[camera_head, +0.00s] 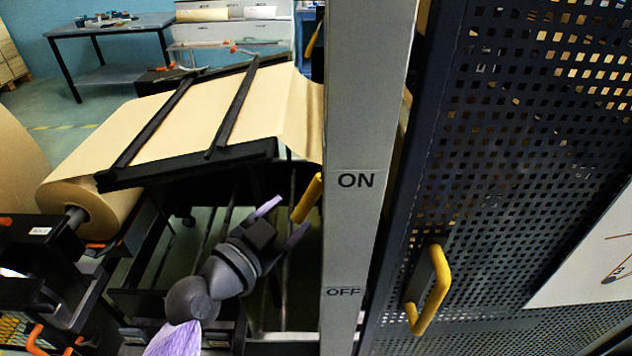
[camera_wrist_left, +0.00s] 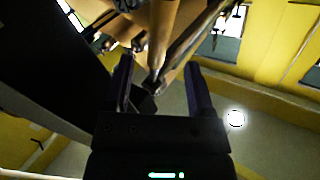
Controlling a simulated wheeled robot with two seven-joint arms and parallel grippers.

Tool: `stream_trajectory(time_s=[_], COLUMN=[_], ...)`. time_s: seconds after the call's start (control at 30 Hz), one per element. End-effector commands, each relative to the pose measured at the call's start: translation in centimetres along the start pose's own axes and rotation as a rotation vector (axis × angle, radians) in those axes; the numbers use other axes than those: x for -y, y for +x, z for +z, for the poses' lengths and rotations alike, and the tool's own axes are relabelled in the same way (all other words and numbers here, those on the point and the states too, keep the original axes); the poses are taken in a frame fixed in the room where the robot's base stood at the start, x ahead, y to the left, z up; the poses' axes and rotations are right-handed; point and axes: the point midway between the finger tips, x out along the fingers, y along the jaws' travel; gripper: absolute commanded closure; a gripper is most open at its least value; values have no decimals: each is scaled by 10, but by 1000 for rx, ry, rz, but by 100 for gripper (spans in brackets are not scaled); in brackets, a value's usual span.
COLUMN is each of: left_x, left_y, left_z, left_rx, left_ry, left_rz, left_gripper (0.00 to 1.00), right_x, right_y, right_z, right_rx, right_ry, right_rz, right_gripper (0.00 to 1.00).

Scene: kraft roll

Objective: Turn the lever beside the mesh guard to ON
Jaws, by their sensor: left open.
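The lever's yellow handle (camera_head: 308,198) shows at the left edge of the grey post, near the height of the ON label (camera_head: 356,180) and above the OFF label (camera_head: 343,292). Its base is hidden. My left gripper (camera_head: 283,220) is open just left of and below the handle, its two purple-grey fingers pointing up toward it. In the left wrist view, a tan-yellow bar (camera_wrist_left: 163,35), seemingly the handle, stands beyond and between the open fingers (camera_wrist_left: 160,85). I cannot tell whether it touches them. My right gripper is not in view.
The grey post (camera_head: 366,110) stands close to my left gripper. The dark mesh guard (camera_head: 540,130) with a yellow pull handle (camera_head: 429,290) fills the right. A kraft paper roll (camera_head: 95,205) and its black frame lie left. A table (camera_head: 110,30) stands far back.

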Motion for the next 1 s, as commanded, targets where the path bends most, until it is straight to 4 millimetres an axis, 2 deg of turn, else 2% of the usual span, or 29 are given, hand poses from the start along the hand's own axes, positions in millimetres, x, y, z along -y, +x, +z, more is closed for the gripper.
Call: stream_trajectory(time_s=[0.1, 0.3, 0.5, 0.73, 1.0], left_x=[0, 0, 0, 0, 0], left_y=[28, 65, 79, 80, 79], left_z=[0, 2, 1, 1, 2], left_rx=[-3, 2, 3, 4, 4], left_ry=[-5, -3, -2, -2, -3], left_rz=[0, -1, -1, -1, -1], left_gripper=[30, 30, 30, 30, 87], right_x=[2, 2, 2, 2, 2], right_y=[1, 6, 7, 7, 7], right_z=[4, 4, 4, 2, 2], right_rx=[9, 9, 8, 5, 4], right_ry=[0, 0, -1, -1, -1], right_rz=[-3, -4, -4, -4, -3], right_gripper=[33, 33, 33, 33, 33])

● **Prompt**
Scan the material above. Extract every line in which the word "robot" occurs.

● **Output below**
Controlling a simulated wheeled robot with two seven-joint arms and parallel grippers.
Tool: `stream_trajectory(time_s=[_], COLUMN=[_], ...)`. time_s: seconds after the call's start (control at 30 Hz), one per element. End-effector commands, each relative to the pose measured at the call's start: translation in centimetres along the start pose's own axes and rotation as a rotation vector (axis × angle, radians) in those axes; the numbers use other axes than those: x for -y, y for +x, z for +z, for the poses' lengths and rotations alike, and the tool's own axes are relabelled in the same way (all other words and numbers here, those on the point and the states too, keep the original axes); the poses are taken in a frame fixed in the room where the robot's base stood at the start, x ahead, y to the left, z up; the poses' axes and rotations are right-handed; point and axes: the point midway between the finger tips, x out along the fingers, y along the jaws' travel; gripper: absolute commanded closure; a gripper is most open at its least value; values have no decimals: each is scaled by 10, but by 1000 for rx, ry, rz, but by 100 for gripper (spans in brackets are not scaled); in brackets, a value's usual span.

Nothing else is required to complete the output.